Sunday, September 29, 2013

Powell's Bookstores Chicago- North Store

 my friend david sorich and i went to the powell's chicago north location at 2850 n lincoln ave. to document the space after we found out they would be closing mid november 2013. 

the rare book room appears to have a skull's face-
very fitting as a horror film was shot there a few years ago.
this room used to be filled with shelves full of books to be sold online
behind the scenes

this space and business have meant much and has been the scene of small moments that changed several people's lives. helped them find better selves, and was a place to goof off and quest for a book.

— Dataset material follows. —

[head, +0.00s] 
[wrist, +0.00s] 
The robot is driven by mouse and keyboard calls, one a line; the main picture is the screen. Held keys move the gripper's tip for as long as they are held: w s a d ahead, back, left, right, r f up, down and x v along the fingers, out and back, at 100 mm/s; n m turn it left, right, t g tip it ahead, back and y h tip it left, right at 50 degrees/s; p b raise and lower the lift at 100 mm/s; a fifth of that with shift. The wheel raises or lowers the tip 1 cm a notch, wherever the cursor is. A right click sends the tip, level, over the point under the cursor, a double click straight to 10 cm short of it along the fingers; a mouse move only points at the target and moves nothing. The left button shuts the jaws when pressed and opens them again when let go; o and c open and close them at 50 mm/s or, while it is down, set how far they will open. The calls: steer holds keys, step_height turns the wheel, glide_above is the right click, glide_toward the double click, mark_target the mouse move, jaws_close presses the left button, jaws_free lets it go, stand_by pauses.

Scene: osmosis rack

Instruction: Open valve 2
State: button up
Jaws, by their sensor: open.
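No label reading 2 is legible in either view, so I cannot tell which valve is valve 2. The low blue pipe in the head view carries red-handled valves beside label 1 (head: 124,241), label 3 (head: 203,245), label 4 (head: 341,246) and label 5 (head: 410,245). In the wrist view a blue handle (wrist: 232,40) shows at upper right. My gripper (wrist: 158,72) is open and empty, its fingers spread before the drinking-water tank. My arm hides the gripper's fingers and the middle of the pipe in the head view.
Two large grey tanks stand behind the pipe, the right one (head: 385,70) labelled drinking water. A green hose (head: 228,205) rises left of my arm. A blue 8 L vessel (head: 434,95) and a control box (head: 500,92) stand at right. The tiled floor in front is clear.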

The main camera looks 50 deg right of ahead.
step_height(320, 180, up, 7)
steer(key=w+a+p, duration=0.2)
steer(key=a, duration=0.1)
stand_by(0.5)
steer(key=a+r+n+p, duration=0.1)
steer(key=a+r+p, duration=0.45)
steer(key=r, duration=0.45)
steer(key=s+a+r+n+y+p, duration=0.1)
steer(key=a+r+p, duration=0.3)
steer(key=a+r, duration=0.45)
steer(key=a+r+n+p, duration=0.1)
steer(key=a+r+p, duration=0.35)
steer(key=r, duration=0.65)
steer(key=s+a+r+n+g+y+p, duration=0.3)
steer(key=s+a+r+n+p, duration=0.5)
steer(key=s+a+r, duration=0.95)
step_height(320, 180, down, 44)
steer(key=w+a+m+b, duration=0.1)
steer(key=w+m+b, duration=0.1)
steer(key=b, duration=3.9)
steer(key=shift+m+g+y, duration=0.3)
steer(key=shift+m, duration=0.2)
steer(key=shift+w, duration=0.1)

Chicago isn't the best at maintaining its historical buildings. We are a go go go city seemingly trying to escape the identity of the Midwest and reaching for the coastal glories of NYC and LA.  But Chicago is a beautiful city, and our Midwestern-ness is beloved as much as it is shied away from.  Our intimate histories, fables, and the tiny bits that make Chicago special are relatively unknown to those who don't seek them out or who are not born here. 
Powell's Books Chicago is often confused with Powells in Portland OR and quite understandably.  Most people are unaware that we are separate/sister stores, or that Powell's originated on Chicago's south side in Hyde Park long before Powell's OR was even a glimmer in Michael Powell's eye. Beautifully Powell's OR has flourished but bookstores is Chicago have not done so well- exemplified by the closing of Borders and several small independent used bookstore across the city minimizing staff or closing entirely. Powell's Chicago in the Lincoln Park neighborhood is an example of this.  The building is still owned by the absent Michael Powell even though the business is run locally by co-owner Bradley Jonas. 6 years ago we employees were told the building was up for sale. It about broke our hearts.  It's hard to describe what the space means to us now, or what it meant to many of us as children- it was the first bookstore I visited as a young adult.  I would make my way across the city to climb the rickety ladders to reach the high shelves, patrol the rare book room for gems full of long ago drawn maps, lithographic copies of Audubon's  "Birds of America," or something unexpected and full of beautiful topography.  Several of us grew up and quit our jobs to take a significant pay cut to have back-room access to the fun books that entered our store from the many boxes we received daily from the Powell's warehouse or from house call buys that varied from disgusting to magical.  My life changed during my time as an employee at the Powell's Chicago North location, as did several of my coworkers. Several of us fell in love and even married. Terrible things also happened to many us while working at Powell's North. It was a a place that had the option of spurring on change as well as the ability to keep you on the edge of your seat desirous to go but aching also to stay.  We all have experiences like this.  Grand moments of choice, change, or staying the same. The bookstore is still open.  Every so often we are told that we might need to pack up and remove all the books in a matter of 14 days, but as yet it hasn't come true.  Since the choice was made to sell the building we have had many buyers walk through, and almost purchase.  We have had movies filmed on premises, we have had parties, poetry readings, music shows, and almost weddings. 

Powell's North isn't a beautiful building, and once it sells it will undoubtedly be torn down and condo's built in it's place.  I recognize the overall deterioration of building, and admittedly I detest new construction built quickly without much integrity or individuality.  I want to celebrate the beauty of the changeable and the truth both ugly and wonderful that makes up everyday life.  There are the larger ideas here as regards to the crumbling book world, the changeableness of the city, and simply saying goodbye to a local institution. 

A week after I wrote this little essay we started boxing up the North Store.   The building hasn't been sold, but we are packing up and moving out.  There is no other bookstore I can think of that has layers of books on cases piled so high in so vast a space.  If you know of any please share.
Come visit before we are gone- and keep a look out for art projects in the old building- they are coming.